▶ _Written task_: Starting at the line that contains "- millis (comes" and stopping at the line that contains "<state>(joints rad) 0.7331", repeat every line exactly, the two end lines included, and nothing else.

▶ _Data lines_:
------------------------------------------------------------

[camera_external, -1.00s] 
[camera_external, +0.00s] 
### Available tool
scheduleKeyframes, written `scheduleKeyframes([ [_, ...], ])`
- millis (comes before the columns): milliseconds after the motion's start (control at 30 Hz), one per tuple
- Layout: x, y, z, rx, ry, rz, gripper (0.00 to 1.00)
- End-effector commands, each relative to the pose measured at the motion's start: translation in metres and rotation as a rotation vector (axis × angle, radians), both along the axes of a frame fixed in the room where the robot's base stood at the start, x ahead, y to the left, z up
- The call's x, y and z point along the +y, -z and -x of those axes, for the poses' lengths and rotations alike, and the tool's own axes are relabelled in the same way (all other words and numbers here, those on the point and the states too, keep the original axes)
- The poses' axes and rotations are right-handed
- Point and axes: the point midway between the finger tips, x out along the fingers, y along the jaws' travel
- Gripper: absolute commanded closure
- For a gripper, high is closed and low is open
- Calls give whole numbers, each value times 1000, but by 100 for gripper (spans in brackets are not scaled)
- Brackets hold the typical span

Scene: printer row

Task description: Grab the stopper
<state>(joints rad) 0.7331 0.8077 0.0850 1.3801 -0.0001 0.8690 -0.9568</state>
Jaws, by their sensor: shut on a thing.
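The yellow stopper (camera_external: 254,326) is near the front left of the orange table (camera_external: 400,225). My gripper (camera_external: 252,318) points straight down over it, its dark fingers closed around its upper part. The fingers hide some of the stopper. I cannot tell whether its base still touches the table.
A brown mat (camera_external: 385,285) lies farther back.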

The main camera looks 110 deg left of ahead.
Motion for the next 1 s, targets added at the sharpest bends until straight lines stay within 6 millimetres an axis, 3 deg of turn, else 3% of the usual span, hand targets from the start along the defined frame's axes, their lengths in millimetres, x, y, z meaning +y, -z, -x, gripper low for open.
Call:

------------------------------------------------------------

▶ _Exercise response_:
- millis (comes before the columns): milliseconds after the motion's start (control at 30 Hz), one per tuple
- Layout: x, y, z, rx, ry, rz, gripper (0.00 to 1.00)
- End-effector commands, each relative to the pose measured at the motion's start: translation in metres and rotation as a rotation vector (axis × angle, radians), both along the axes of a frame fixed in the room where the robot's base stood at the start, x ahead, y to the left, z up
- The call's x, y and z point along the +y, -z and -x of those axes, for the poses' lengths and rotations alike, and the tool's own axes are relabelled in the same way (all other words and numbers here, those on the point and the states too, keep the original axes)
- The poses' axes and rotations are right-handed
- Point and axes: the point midway between the finger tips, x out along the fingers, y along the jaws' travel
- Gripper: absolute commanded closure
- For a gripper, high is closed and low is open
- Calls give whole numbers, each value times 1000, but by 100 for gripper (spans in brackets are not scaled)
- Brackets hold the typical span

Scene: printer row

Task description: Grab the stopper
<state>(joints rad) 0.7331 0.8077 0.0850 1.3801 -0.0001 0.8690 -0.9568</state>

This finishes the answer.